Failed to erase files names from drive C:; XP, not VISTA

Crimea

New Member
Hi,

I would be very grateful for any help regarding the following error I continually get:

Information:
Statistics:
Erased area = 3663 MB
Cluster tips = 0 bytes
Data written = 3663 MB
Write time = 89.17 s
Write speed = 42067 kB/s
Failures:
Error: Failed to erase file names from drive C:\, don't know why exactly.

From the search I have just done, it appears this should only be common to Vista systems and not to the XP system I use.

I use Eraser 5.8.7.

My drive is internal - the only one - isn't encrypted or compressed, is formatted to NTFS and I have Admin privileges. I hope I've given all the info anyone needs.

I no longer seem to be able to defrag the "C:" (using Raxco PerfectDisk 10), following whatever the cause of the problem is, as I get:
"Unable to defragment Entire Drive \\?\Volume13b{22307-b2d5-11db-bfc7-806d6172696f} due to error Incorrect function. (2147024895)."
I can't yet check what the error refers to, as I have to wait before being accepted on to the forum and the Knowledge Base doesn't help.

Thanks for any help.
 
Before doing anything else, I'd run a disk check, just to be sure you don't have any file system errors. I have seen Microsoft advice that the error you report is associated with corruption in the last sector of the volume. I am inclined to believe that it is not related to Eraser as such.

As you may know, Eraser 5 is no longer supported, and it is the better part of a year since I have used it (other than the portable version), so this has to be a fairly general answer. I would expect file recovery programs to recover file names, and sometimes contents, when both System Restore and shadow copies are enabled on the drive in question; these are enabled by default. Whether this is possible will depend both on the history of the file (in particular, whether there is more than one deleted copy), and whether free space has been erased on the drive. I know that Eraser 6 will deal with shadow copies if they exist, but do not know whether, or when, this capability was implemented in Eraser 5.
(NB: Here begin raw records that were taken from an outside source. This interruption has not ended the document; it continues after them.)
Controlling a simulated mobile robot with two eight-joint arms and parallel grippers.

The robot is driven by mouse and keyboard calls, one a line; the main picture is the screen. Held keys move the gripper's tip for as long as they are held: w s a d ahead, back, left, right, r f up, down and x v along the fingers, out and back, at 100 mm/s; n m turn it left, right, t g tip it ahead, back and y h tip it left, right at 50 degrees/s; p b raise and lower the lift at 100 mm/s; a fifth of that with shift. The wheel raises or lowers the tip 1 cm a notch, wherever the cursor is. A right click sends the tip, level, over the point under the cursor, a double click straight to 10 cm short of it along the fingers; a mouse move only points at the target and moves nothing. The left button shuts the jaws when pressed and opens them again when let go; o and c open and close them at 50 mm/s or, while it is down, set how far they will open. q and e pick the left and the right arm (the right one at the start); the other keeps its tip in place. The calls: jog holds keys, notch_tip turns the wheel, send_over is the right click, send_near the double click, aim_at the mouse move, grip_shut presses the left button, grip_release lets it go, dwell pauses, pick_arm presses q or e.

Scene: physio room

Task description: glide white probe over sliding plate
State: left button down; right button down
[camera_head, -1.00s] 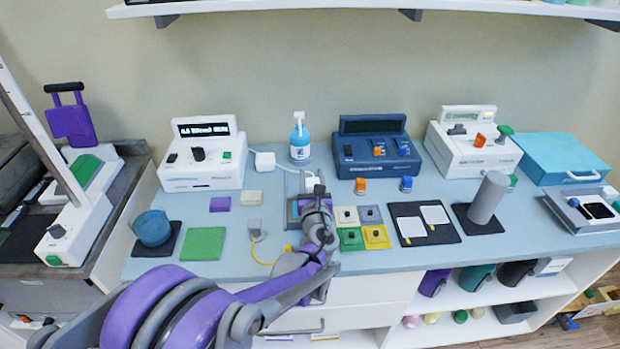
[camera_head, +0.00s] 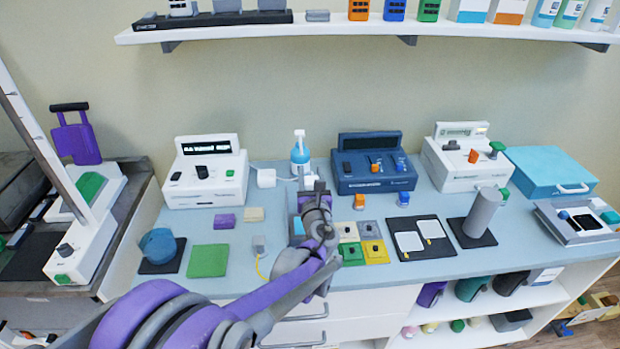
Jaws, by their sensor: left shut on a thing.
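My left gripper (camera_head: 317,190) is over the middle of the bench, seen from behind, with my purple and grey arm reaching in from the lower left. It is shut on a small white piece, seemingly the white probe (camera_head: 308,183), which shows just past the fingers. A grey-framed plate with a light blue face, seemingly the sliding plate (camera_head: 298,226), lies under and beside the gripper and is partly hidden by it. I cannot tell whether the probe touches the plate. My right gripper is not in view.
A blue pump bottle (camera_head: 300,155) and a white adapter (camera_head: 266,178) stand behind the gripper. To the right are several coloured tiles (camera_head: 352,252), a black mat with white pads (camera_head: 398,228) and a grey cylinder (camera_head: 482,212). A green pad (camera_head: 208,260) lies at the left.

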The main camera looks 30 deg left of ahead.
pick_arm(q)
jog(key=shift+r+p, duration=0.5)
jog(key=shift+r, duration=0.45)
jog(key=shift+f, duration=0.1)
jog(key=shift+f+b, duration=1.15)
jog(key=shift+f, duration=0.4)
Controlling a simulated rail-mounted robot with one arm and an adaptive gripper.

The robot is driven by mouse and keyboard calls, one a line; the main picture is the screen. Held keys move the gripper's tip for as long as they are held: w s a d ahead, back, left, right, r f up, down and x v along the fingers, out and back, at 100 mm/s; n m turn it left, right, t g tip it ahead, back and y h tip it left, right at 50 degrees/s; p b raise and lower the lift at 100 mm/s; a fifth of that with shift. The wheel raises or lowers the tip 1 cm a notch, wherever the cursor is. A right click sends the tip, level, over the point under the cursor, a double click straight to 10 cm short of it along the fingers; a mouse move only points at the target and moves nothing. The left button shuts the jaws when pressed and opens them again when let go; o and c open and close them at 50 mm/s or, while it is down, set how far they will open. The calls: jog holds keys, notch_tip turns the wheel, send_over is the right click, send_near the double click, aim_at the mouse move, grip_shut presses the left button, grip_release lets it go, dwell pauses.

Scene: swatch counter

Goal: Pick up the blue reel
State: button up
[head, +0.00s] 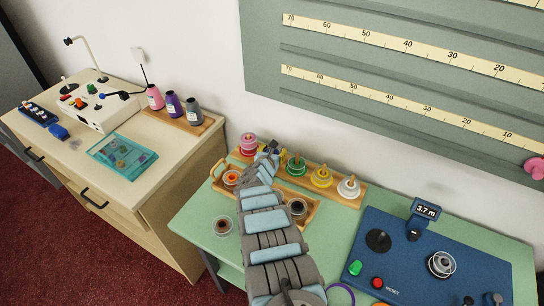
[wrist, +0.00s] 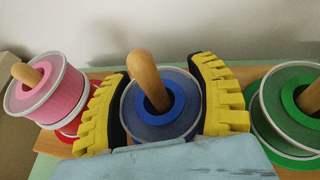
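The blue reel (wrist: 160,108) sits around an upright wooden peg (wrist: 147,78) in the wrist view, between a pink reel and a green reel. My gripper (wrist: 162,95) has one yellow finger on each side of it. The dark inner pads lie along the reel's rim with no clear gap, so the fingers look closed on it. The reel's lower part is hidden by the gripper body. In the head view my gripper (head: 268,150) is at the back rack, and the blue reel is mostly hidden there.
The pink reel (wrist: 46,88) and green reel (wrist: 292,108) stand close beside the fingers. Yellow and white reels (head: 348,188) continue along the wooden rack (head: 333,196). A wooden tray (head: 220,178) lies in front. A blue meter unit (head: 415,250) occupies the right; the wall is close behind.

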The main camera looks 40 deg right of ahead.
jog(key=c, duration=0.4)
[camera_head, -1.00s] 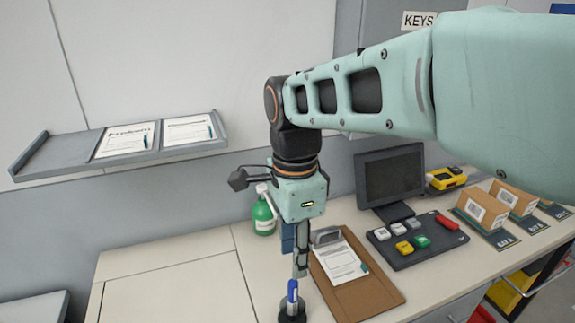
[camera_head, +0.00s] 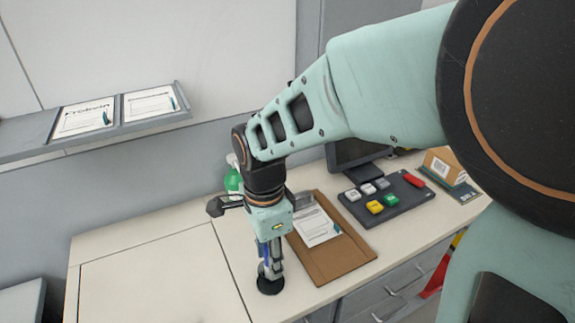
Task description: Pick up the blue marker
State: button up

My advice would be to erase the free space on the drive after you have checked it, to see if that makes a difference.

David
 
The normal Windows disk check. Right click on the drive icon in My Computer, select Properties, then the Tools tab, then 'error checking' (or it may be 'disk checking' in XP - I forget). Have the check fix any errors it finds. Windows will tell you that it needs to do the check on reboot. Have it do that, then reboot, and allow the check to run to completion (which is a lengthy process). After the check (the results of which will scroll almost too fast for you to see them), the machine will reboot again.